The purpose of this proposal is to deliver on that vision, by establishing a committee that is focused on running and promoting end of month bush dances. The proposal is focused only on necessary organisational change, and is in no way a criticism of existing committee members. It is the system that needs improvement, to allow committee members to deliver on the vision.

The society used to run big public bush dances on the last Saturday of the month. Now it runs 'dances'. The public will respond to simple messages like 'Bush dances on the first and last Saturday of the month'. They don't like surprises - whatever we call it, if they are expecting a bush dance many will not come back if we spring something else on them.

The main thing that matters is the people on the committee that is promoting and running bush dances. The committee needs to consist of people who will stand up and be counted and work openly and publicly for the cause of promoting frequent big public bush dances to live music. Such people will join a focused action committee.


That the society establish a committee to be known as the Traditional Australian Music and Dance Committee (TAMDC) to promote and run bush dancing activities including end of month bush dances, the Colonial Ball, and Dancing in the Park.


The society has sub-committees to run its various dance activities including Irish, Contra and the Bush Dance Group. There is also a dance sub-committee attended by representatives from many of the above groups.

There is no committee that is staffed and delegated to promote and run end of month bush dances. Currently it appears that the coordinating sub-committee is also expected to run the end of month bush dances. This wearing of two hats is counter to best practice and a fatal flaw if the sub-committee is intended to be an unbiased coordinator. It is contrary to the natural justice principals that apply to incorporated bodies under the act - we are entitled to unbiased coordinating committees.

More importantly, this working arrangement has not achieved big public bush dances and it is now time to find a different arrangement that will. We need end-of-month bush dances more than we need co-ordination between groups. Not to mention the Canberra region traditional Australian dance bands that are currently not getting the opportunities that end-of-month bush dances should deliver.

Clearly it is the responsibility of all groups to consult with other related event organisers, both inside and outside the MFS, as they schedule their activities.

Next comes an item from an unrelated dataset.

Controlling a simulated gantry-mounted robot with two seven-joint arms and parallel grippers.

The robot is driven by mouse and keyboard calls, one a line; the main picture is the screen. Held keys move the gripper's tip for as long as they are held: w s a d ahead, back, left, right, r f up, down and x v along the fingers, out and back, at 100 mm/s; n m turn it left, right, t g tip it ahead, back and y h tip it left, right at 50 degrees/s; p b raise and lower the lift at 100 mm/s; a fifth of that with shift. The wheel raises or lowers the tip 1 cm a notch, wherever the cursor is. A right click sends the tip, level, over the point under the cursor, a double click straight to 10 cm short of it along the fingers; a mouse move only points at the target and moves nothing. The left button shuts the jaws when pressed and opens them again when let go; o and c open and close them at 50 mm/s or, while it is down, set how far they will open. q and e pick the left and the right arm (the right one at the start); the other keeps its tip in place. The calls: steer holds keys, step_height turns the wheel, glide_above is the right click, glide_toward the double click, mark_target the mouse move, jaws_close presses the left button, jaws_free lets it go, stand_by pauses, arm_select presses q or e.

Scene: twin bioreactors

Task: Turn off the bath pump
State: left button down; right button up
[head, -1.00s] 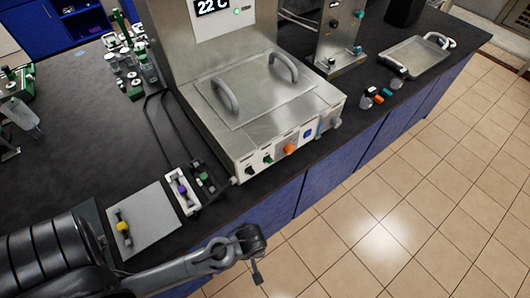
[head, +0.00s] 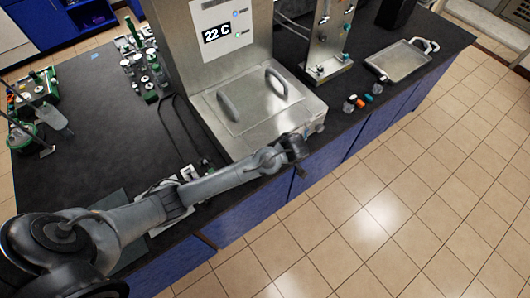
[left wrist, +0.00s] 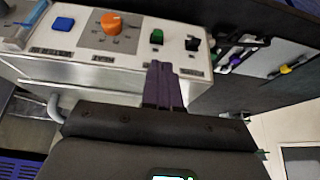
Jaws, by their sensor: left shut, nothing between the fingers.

My vision is for big public bush dances run frequently in big public venues. If newer members of the society care to look back to the Treasurer's and dance committee reports of ten or so years ago, they will find that MFS ran three regular dances a month, the first Saturdays being mainly for members, and two big public bush dances on the second and last Saturdays. As a result we made many thousands of dollars per year from the public bush dances and membership was up as a result of members of the public joining the society. I recommend that members research the Treasurer's reports and add up the dance components to get a bottom line. They may be surprised at the results that can be and were achieved.

When the dance committee was successful it was because it was delegated and empowered to promote bush dancing without unnecessary interference and divisive second-guessing. This management style extended to individual members of the dance committee who were in turn delegated and empowered with no unnecessary interference if they were doing their job. It worked well and is the preferred management style of successful organisations.

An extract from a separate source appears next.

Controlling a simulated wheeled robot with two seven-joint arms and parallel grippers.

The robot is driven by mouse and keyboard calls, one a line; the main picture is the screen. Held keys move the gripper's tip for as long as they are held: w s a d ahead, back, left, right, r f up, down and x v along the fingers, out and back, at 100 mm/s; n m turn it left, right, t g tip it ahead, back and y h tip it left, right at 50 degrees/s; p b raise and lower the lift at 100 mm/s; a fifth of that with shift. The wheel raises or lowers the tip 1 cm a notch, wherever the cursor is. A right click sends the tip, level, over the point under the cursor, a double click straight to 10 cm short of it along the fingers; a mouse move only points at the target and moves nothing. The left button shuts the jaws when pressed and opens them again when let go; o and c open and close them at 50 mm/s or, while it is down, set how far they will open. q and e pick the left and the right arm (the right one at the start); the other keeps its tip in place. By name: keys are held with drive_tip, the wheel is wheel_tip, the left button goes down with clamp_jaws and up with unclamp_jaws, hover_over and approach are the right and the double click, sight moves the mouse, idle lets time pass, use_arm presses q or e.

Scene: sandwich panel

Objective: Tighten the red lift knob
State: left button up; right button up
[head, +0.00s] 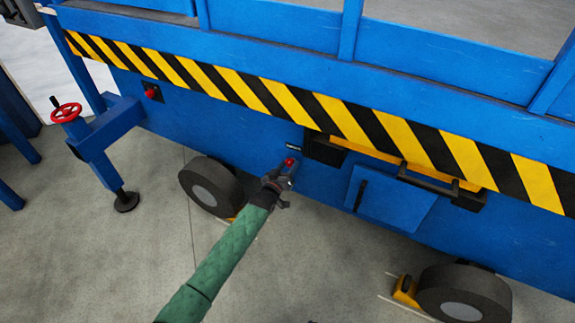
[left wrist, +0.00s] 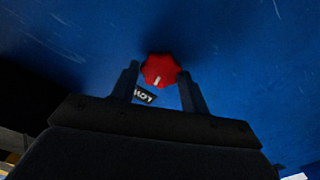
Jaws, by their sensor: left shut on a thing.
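The red lift knob (head: 290,161) is on the blue side panel of the lift, just under a small dark label (head: 290,148). In the left wrist view the knob (left wrist: 160,70) is a lobed red disc with a short white mark. My left gripper (head: 283,174) reaches it from below, its green-sleeved arm coming from the lower left. In the left wrist view its fingers (left wrist: 160,78) stand on either side of the knob, shut on it. The label (left wrist: 145,96) shows partly behind, upside down. My right gripper is not in view.
A second small red knob (head: 152,93) is on the panel at upper left, near a red handwheel (head: 66,113) on an outrigger. A blue hatch (head: 390,200) with a black handle is right of the gripper. Wheels (head: 212,187) stand below; open concrete floor lies in front.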

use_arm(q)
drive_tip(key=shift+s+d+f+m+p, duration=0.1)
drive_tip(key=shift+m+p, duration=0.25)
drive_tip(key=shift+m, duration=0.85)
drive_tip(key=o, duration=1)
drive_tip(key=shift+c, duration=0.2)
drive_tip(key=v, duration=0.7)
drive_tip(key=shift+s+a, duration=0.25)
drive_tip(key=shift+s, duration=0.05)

The dance committee reported its activities to the main committee, and indeed liaison to the main committee was an excellent role for new dance committee members. The main committee had the ability to interfere in the decisions of the dance committee should it become necessary, but like all good managers they resisted the temptation to meddle where it was not necessary. The main committee has to show due diligence in monitoring all activities of the society, but direct interference is a last resort and tantamount to a vote of no confidence in the people who have the delegation. Is it not far better to make the goals, vision and legal framework clear, and ask a few judicious questions, but let the managers manage?

To put it another way, we all need to avoid what is sometimes called "Micromanagement" ( When faced with this problem at work the only solution may be to exit gracefully as soon as possible. In a voluntary organisation, where the only reward is results, it is our duty to stand up for the rights of a delegated committee to make and act on decisions in its own area of expertise.

This motion is a response to my perception that the society can improve its performance on the end of month bush dances, and is not meant to be a criticism of anyone. On the contrary, despite various differences of opinion around organisational style and working arrangements, I respect and value the contributions and plain hard work and sustained commitment of all committee members and volunteers. We may see things differently but we share the same goals for the society.

Division of responsibility, delegation and empowerment is in no way going to cause an uncoordinated or fragmented society, in fact quite the opposite is true. A powerful committee promoting and running bush dances is not a threat to the main committee; it is something the main committee can be proud of and can support and encourage. Effective management is about exercising due diligence and confident oversight, and obtaining results through people.